In the entries that follow, how many lines contain the word "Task"? Answer with the number only.

+ + +

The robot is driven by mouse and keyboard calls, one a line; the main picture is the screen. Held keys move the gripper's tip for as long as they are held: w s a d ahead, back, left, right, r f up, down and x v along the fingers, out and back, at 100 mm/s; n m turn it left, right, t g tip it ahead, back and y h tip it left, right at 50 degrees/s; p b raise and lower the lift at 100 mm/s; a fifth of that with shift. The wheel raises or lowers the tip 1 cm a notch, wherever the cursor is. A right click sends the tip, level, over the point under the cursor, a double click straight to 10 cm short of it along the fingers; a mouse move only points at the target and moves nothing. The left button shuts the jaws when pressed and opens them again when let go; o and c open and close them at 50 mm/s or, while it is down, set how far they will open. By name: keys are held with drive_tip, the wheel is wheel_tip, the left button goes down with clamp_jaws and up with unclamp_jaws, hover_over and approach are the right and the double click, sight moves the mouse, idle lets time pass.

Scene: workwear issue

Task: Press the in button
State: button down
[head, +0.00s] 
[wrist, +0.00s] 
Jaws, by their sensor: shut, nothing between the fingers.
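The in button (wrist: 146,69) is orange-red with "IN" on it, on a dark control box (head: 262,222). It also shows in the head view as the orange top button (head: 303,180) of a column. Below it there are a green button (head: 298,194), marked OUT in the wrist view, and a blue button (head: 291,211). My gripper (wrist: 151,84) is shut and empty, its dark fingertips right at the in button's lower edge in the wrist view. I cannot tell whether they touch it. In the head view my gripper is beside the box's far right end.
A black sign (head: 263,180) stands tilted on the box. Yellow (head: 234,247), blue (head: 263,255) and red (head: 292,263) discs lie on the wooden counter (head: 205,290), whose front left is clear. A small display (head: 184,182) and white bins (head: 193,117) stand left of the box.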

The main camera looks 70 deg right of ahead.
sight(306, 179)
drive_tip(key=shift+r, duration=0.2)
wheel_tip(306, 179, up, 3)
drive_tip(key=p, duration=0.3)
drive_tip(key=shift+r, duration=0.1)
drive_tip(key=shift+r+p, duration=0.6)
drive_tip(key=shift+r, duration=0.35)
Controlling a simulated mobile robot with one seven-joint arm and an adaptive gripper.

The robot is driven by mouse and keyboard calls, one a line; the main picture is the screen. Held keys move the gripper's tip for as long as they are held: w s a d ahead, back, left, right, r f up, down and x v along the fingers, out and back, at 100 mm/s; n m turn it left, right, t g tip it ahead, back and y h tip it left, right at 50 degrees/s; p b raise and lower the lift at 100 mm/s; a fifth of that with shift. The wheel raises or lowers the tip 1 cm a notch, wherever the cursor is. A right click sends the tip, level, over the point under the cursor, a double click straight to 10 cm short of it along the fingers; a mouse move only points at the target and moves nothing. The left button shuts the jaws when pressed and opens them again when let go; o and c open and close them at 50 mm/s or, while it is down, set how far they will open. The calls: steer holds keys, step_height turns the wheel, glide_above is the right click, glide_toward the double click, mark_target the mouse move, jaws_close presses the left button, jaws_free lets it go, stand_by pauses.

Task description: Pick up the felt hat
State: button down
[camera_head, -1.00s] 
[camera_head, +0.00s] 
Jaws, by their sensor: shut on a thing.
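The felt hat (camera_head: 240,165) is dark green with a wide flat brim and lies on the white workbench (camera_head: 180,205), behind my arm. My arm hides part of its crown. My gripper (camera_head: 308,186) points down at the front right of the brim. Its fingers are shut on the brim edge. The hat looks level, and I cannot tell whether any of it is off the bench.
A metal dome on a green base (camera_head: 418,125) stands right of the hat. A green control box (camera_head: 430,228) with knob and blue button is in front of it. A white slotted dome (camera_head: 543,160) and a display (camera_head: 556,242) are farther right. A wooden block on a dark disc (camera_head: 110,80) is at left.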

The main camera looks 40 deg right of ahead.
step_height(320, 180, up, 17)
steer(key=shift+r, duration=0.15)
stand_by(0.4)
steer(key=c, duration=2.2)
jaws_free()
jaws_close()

+ + +

§ **The reply**
2